*Given instruction*. Every line of the data must be copied exactly.

-- Start of Available data --

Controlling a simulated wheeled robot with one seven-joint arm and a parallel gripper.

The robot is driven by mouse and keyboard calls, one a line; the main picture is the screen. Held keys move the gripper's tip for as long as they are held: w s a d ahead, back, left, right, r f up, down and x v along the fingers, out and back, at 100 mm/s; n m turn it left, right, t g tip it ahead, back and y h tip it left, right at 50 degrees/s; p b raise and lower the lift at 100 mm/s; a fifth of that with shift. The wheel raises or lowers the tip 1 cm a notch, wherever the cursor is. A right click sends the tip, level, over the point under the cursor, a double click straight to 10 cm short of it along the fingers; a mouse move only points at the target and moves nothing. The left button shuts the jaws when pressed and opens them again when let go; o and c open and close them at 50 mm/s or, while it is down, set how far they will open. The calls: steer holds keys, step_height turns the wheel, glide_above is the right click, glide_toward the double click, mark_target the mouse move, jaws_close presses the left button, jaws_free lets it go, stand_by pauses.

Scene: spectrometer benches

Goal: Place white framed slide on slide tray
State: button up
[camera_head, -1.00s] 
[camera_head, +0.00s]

-- End of Available data --

*The answer*.
Controlling a simulated wheeled robot with one seven-joint arm and a parallel gripper.

The robot is driven by mouse and keyboard calls, one a line; the main picture is the screen. Held keys move the gripper's tip for as long as they are held: w s a d ahead, back, left, right, r f up, down and x v along the fingers, out and back, at 100 mm/s; n m turn it left, right, t g tip it ahead, back and y h tip it left, right at 50 degrees/s; p b raise and lower the lift at 100 mm/s; a fifth of that with shift. The wheel raises or lowers the tip 1 cm a notch, wherever the cursor is. A right click sends the tip, level, over the point under the cursor, a double click straight to 10 cm short of it along the fingers; a mouse move only points at the target and moves nothing. The left button shuts the jaws when pressed and opens them again when let go; o and c open and close them at 50 mm/s or, while it is down, set how far they will open. The calls: steer holds keys, step_height turns the wheel, glide_above is the right click, glide_toward the double click, mark_target the mouse move, jaws_close presses the left button, jaws_free lets it go, stand_by pauses.

Scene: spectrometer benches

Goal: Place white framed slide on slide tray
State: button up
[camera_head, -1.00s] 
[camera_head, +0.00s]

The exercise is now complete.